● **GOAL**:
Copy each line that contains the string "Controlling".

● **SUPPLIED ENTRIES**:
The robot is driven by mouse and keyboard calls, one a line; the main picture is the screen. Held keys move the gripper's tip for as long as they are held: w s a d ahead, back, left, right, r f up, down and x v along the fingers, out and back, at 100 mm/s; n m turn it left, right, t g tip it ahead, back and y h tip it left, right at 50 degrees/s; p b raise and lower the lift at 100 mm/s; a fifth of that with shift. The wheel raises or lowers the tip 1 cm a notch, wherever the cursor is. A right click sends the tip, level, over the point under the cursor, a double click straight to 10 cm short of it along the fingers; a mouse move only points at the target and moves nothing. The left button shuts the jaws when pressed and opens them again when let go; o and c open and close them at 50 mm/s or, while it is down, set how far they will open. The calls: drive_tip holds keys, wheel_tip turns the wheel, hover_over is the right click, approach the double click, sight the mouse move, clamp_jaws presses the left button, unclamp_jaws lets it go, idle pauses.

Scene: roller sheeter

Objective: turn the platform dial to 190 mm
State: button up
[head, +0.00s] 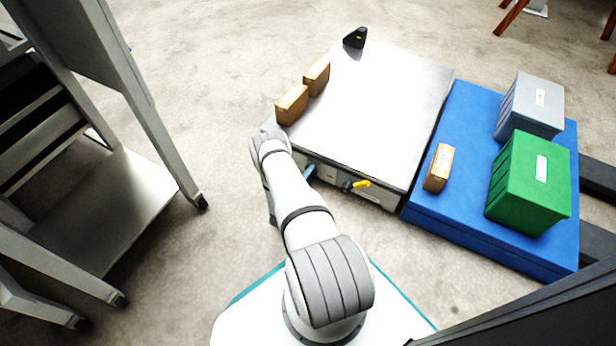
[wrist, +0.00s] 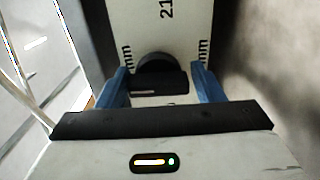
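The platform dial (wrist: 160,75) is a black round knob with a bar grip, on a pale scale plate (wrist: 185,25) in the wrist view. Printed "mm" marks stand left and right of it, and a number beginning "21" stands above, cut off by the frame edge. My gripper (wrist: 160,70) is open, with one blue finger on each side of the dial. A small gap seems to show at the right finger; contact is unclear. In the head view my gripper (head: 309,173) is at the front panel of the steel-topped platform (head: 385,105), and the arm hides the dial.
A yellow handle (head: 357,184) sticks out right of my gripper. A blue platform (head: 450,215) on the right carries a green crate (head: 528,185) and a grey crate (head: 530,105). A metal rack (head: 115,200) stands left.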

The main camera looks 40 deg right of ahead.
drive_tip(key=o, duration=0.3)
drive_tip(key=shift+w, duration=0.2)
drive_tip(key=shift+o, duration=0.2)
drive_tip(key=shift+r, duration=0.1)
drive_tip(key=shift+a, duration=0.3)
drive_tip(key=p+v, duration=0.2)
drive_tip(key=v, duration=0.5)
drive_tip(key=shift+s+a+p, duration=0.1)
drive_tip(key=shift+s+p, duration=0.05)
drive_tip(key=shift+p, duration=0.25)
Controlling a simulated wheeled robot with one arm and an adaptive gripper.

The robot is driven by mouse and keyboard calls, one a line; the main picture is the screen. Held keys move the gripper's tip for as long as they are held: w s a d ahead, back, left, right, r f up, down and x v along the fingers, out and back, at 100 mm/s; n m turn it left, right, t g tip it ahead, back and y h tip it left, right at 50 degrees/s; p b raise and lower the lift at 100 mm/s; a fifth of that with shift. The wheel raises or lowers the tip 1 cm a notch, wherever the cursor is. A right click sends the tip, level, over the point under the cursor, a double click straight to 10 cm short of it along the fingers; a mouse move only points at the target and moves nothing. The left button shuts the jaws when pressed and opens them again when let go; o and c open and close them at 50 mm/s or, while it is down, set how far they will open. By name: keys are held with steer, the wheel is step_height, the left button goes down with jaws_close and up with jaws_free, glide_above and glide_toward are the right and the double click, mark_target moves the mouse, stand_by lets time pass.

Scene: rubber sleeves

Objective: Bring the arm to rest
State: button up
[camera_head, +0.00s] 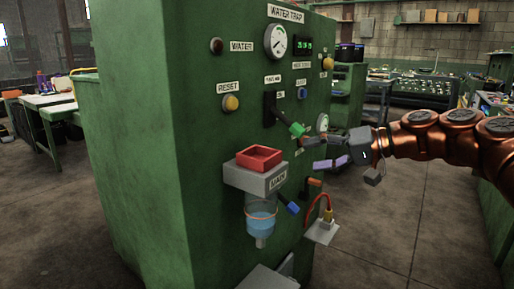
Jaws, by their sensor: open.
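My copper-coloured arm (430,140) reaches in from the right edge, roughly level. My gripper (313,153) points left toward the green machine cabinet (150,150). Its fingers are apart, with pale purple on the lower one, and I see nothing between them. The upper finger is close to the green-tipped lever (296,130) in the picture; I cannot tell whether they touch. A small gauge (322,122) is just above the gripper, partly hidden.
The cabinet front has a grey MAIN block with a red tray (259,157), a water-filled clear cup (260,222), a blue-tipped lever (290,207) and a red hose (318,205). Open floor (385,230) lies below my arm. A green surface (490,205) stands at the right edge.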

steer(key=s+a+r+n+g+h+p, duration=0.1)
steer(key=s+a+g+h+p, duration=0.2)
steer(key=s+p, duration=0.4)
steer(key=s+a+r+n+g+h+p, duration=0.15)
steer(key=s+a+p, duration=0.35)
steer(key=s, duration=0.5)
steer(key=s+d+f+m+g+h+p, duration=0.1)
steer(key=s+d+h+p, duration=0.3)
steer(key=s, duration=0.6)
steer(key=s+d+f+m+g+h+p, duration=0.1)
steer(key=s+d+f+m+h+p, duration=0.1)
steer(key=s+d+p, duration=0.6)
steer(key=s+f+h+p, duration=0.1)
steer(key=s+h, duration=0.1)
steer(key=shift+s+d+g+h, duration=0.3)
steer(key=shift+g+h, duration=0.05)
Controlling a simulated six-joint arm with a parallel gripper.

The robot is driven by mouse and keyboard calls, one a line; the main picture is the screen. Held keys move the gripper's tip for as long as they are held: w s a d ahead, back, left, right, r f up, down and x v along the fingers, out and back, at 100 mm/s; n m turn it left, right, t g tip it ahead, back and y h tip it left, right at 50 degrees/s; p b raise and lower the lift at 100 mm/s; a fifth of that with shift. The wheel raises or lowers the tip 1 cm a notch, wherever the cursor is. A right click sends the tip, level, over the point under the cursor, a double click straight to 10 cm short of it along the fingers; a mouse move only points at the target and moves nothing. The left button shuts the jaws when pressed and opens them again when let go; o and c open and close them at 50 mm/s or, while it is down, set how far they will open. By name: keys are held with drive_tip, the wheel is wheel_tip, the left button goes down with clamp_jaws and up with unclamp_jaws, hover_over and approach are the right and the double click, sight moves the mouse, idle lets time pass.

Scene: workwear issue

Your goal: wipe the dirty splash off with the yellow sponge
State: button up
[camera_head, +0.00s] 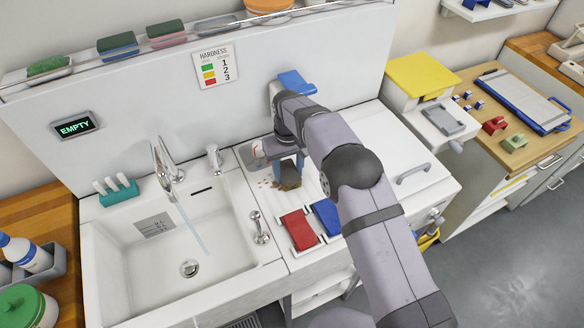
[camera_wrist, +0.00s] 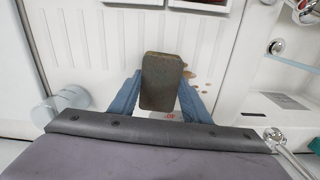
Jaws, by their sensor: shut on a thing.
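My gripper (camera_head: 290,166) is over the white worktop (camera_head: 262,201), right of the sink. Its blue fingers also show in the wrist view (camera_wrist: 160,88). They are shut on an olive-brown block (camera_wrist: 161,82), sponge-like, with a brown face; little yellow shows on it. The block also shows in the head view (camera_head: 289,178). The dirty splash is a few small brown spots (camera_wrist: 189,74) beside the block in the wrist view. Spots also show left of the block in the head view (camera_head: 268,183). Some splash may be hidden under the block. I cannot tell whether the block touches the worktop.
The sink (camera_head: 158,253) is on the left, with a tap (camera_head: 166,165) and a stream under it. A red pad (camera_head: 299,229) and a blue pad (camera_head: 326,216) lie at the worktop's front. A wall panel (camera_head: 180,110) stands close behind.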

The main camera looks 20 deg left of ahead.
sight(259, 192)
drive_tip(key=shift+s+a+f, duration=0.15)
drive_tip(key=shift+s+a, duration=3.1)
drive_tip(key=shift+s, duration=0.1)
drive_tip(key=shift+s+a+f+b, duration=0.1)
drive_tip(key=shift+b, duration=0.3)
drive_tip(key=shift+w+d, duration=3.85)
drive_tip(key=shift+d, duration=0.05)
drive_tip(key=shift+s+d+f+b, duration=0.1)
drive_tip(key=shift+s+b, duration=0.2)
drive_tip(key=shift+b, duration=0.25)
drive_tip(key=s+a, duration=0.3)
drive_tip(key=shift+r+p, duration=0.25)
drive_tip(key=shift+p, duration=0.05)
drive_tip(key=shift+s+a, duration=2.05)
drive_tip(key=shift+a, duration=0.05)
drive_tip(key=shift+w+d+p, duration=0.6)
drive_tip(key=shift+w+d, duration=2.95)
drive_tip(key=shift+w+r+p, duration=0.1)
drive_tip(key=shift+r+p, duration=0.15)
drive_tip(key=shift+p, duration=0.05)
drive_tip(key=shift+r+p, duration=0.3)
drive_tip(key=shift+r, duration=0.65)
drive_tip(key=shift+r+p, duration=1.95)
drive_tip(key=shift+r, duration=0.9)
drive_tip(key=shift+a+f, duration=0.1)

● **WRITTEN REPLY**:
Controlling a simulated wheeled robot with one arm and an adaptive gripper.
Controlling a simulated six-joint arm with a parallel gripper.

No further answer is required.